I still have kept two out of the five new years resolutions: don't drink (have an open container) and drive* and no coffee. * I can be legally intoxicated while driving, and even smoke while driving but NO OPEN containers.

PS DrugUser: Good luck of the Month of March especially around the 17th. I say give up hard liquor for a month, instead of strict sobriety.

Tuesday, March 01, 2005

Poison eyes

Nothing to report today - just lot's of research. I want to try and give up the booze for at least a month. It's tough because I like it. But it's even more fucked up when I can't remember what I did the night before.
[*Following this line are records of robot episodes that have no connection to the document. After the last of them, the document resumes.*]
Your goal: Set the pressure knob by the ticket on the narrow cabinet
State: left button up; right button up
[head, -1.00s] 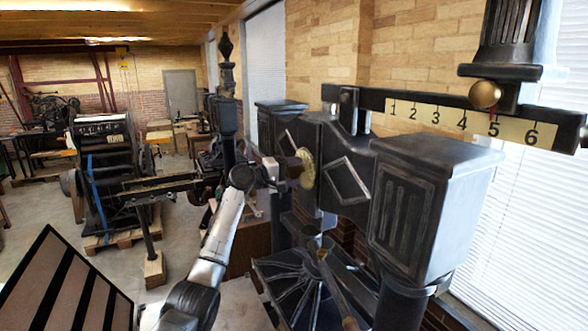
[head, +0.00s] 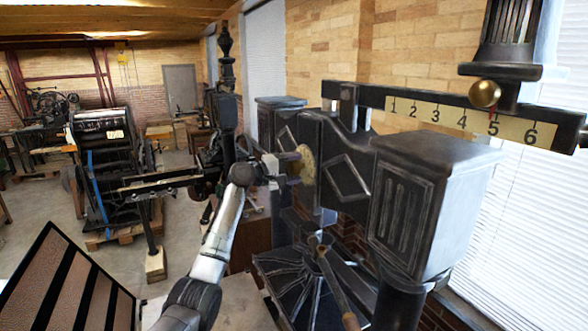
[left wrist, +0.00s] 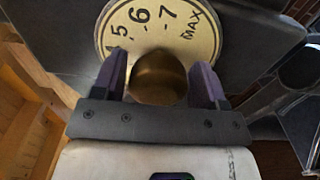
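The brass pressure knob (left wrist: 158,78) sits on a round, pale dial (left wrist: 120,25) marked 5, 6, 7 and MAX in the left wrist view. In the head view the dial (head: 305,165) is on the near press's black frame. My left gripper (head: 285,167) is right at it. In the left wrist view the fingers of my left gripper (left wrist: 158,80) stand on either side of the knob. I cannot tell whether they touch it. The knob's pointer and the lower dial numbers are hidden. I make out no ticket or narrow cabinet. My right gripper is out of view.
The near press has a bar with a 1-to-6 scale (head: 470,122), a brass ball (head: 484,94) and a red mark near 5. A black frame with brown panels (head: 65,285) is at lower left. Another press (head: 105,170) stands on a pallet behind. Floor shows between them.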

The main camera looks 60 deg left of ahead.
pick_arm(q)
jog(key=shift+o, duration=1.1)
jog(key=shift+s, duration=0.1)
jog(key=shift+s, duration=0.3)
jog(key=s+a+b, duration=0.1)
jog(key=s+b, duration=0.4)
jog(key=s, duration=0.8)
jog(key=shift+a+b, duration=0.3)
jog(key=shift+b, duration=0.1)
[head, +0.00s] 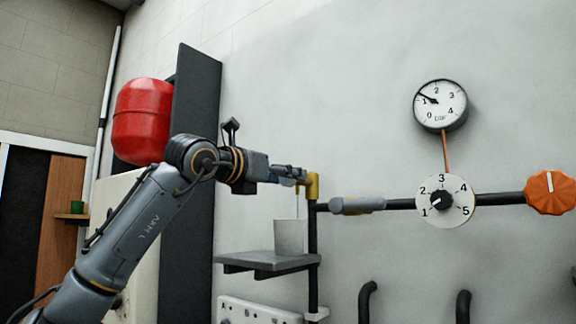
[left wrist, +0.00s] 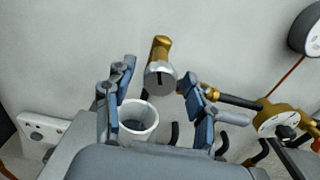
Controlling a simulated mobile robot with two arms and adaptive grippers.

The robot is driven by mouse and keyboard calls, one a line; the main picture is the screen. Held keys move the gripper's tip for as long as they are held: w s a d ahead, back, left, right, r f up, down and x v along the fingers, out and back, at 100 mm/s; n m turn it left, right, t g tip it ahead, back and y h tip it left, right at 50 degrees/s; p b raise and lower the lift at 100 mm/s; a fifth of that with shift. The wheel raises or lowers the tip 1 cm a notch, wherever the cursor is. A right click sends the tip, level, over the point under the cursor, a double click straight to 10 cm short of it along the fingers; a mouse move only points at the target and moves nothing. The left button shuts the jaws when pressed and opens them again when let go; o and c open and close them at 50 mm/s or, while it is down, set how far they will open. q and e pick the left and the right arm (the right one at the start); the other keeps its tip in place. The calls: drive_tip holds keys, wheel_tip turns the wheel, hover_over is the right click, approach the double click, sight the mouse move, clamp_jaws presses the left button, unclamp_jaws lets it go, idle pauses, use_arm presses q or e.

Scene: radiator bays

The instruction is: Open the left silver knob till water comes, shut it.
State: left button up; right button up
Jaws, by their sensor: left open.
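The silver knob (left wrist: 158,80) sits on the end of a brass valve (left wrist: 160,48), with a dark, near-upright mark on its face. My left gripper (left wrist: 160,92) is open, one finger on each side of the knob; I cannot tell whether they touch it. In the head view my left gripper (head: 299,178) reaches the brass valve (head: 313,186) and hides the knob. A thin pale vertical line, which looks like running water, drops from there to a white cup (head: 288,237). The cup (left wrist: 138,120) also shows below the knob in the wrist view. My right gripper is out of view.
The cup stands on a grey shelf (head: 268,261). To the right are a grey-sleeved pipe (head: 357,205), a numbered dial (head: 446,201), an orange knob (head: 550,192) and a pressure gauge (head: 440,105). A dark upright panel (head: 196,150) and red tank (head: 141,120) stand left.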

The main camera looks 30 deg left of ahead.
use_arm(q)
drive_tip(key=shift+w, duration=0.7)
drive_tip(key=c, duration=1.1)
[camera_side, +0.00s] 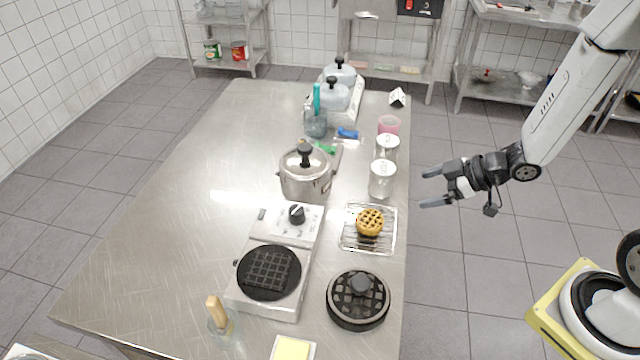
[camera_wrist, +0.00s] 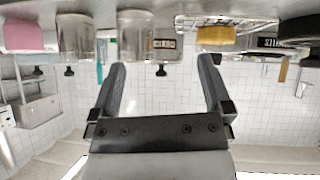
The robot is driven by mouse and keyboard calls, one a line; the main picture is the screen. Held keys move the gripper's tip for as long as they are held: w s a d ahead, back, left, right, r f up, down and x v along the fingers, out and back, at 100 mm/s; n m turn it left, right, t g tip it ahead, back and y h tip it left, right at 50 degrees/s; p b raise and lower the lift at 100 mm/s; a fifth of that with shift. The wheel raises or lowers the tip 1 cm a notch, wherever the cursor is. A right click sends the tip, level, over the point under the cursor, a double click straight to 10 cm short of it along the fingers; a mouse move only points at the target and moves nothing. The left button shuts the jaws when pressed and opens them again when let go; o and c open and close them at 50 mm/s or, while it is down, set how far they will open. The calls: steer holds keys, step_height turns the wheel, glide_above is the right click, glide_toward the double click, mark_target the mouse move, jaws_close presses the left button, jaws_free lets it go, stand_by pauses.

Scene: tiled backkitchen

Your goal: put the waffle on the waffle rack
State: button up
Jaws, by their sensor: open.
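The round golden-brown waffle (camera_side: 370,221) lies flat on the wire waffle rack (camera_side: 349,243), near the table's right edge in the side view. In the upside-down wrist view the waffle (camera_wrist: 216,36) shows edge-on, with part of the rack (camera_wrist: 245,25) beside it. My gripper (camera_side: 431,188) is out beyond the right edge of the table, apart from the waffle and rack. Its fingers (camera_wrist: 162,70) are spread open with nothing between them.
A waffle iron base (camera_side: 245,292) and its dark round lid (camera_side: 358,314) stand near the rack. A butter dish (camera_side: 293,348) and a brush in a glass (camera_side: 219,318) are in front. The table's left side is clear.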

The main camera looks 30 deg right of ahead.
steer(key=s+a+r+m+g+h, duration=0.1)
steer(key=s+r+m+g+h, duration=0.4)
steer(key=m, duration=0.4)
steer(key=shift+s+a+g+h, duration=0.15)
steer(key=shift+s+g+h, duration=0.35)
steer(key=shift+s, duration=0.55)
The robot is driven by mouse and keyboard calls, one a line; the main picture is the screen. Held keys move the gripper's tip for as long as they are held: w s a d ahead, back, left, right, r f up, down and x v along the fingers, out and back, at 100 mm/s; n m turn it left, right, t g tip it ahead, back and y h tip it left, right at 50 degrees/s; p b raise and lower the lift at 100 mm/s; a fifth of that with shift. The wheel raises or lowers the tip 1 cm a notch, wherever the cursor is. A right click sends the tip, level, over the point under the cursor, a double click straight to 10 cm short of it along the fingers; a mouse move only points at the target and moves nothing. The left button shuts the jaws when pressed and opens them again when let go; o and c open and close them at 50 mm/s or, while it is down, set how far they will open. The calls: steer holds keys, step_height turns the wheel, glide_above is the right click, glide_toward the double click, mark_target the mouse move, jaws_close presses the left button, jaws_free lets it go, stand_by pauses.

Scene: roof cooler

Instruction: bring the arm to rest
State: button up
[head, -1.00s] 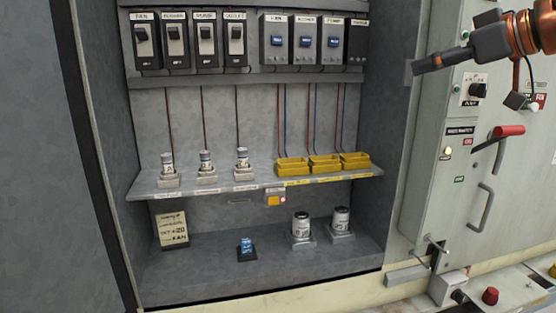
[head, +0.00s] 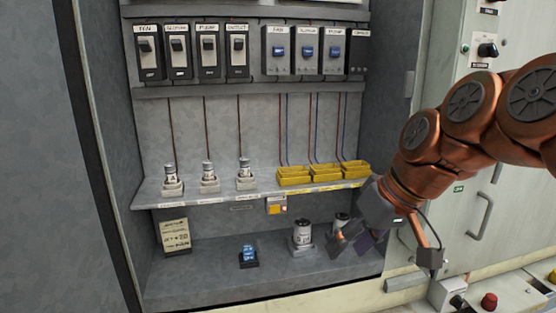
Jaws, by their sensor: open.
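My copper-coloured arm reaches in from the right edge of the head view and bends down toward the lower right of the open cabinet. My gripper (head: 352,244) is open, low at the cabinet's right side. It is in front of or close to the right-hand canister (head: 341,220), whose lower part it hides. I cannot tell whether they touch. No held object shows in the gripper.
Another canister (head: 303,232) stands left of the gripper. A blue item (head: 248,254) and a note card (head: 174,236) are on the cabinet floor. The shelf (head: 220,195) bears small canisters and yellow bins (head: 326,172). A panel handle (head: 481,216) stands out at right.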

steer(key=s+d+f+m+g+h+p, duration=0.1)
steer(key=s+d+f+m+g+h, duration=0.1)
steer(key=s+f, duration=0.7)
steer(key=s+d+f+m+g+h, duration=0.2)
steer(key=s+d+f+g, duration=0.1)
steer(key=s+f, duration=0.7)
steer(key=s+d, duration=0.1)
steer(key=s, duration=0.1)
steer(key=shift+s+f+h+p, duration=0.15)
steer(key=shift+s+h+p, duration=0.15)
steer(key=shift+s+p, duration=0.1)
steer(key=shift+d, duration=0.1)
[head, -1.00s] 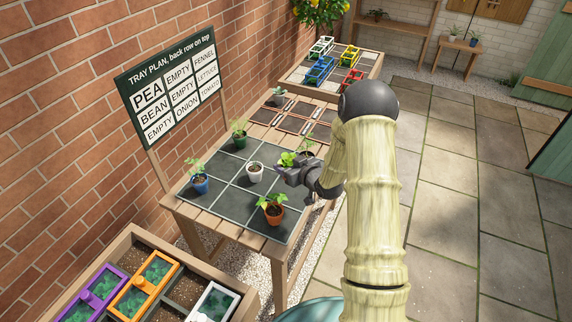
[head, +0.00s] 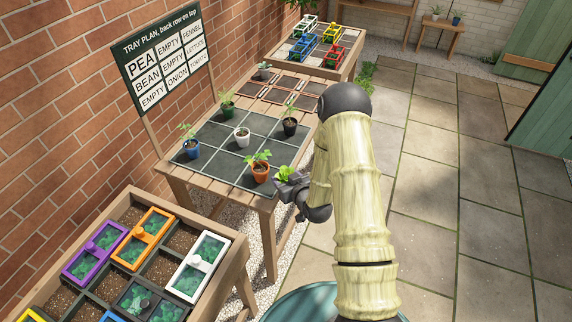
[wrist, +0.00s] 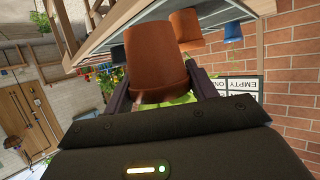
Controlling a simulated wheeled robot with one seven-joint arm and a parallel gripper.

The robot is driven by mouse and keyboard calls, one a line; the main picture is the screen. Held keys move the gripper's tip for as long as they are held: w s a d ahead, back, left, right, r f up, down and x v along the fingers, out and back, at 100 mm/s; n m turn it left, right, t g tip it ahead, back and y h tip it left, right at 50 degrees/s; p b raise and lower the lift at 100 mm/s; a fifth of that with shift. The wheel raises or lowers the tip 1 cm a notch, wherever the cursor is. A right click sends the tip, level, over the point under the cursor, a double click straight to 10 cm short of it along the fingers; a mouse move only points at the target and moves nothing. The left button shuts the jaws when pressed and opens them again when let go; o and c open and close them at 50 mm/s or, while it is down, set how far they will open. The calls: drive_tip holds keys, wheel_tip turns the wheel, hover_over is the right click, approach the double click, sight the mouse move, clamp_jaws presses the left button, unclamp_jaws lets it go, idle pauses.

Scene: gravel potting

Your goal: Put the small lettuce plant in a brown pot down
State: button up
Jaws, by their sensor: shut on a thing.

The other night after drinking a lot of wine and bourbon I thought I got tanked and passed out so I apologized the next day to a friend for not calling them back. They said, "what do you mean? we talked on the phone for about 45 minutes..." I can't remember anything remotely resembling a conversation that evening. As far as I was concerned I came home and went straight to bed. When I drink I don't just have a glass of wine either- I drink the whole fucking bottle and then find anything else that is alcoholic to drink down. Nothing in moderation for me. Extremism and excess all the way. And yet the beginning of every month is a new opportunity to stop drinking. So the month of March may or may not yeild a success story. We'll see, once the jaundice has drained from my eyes.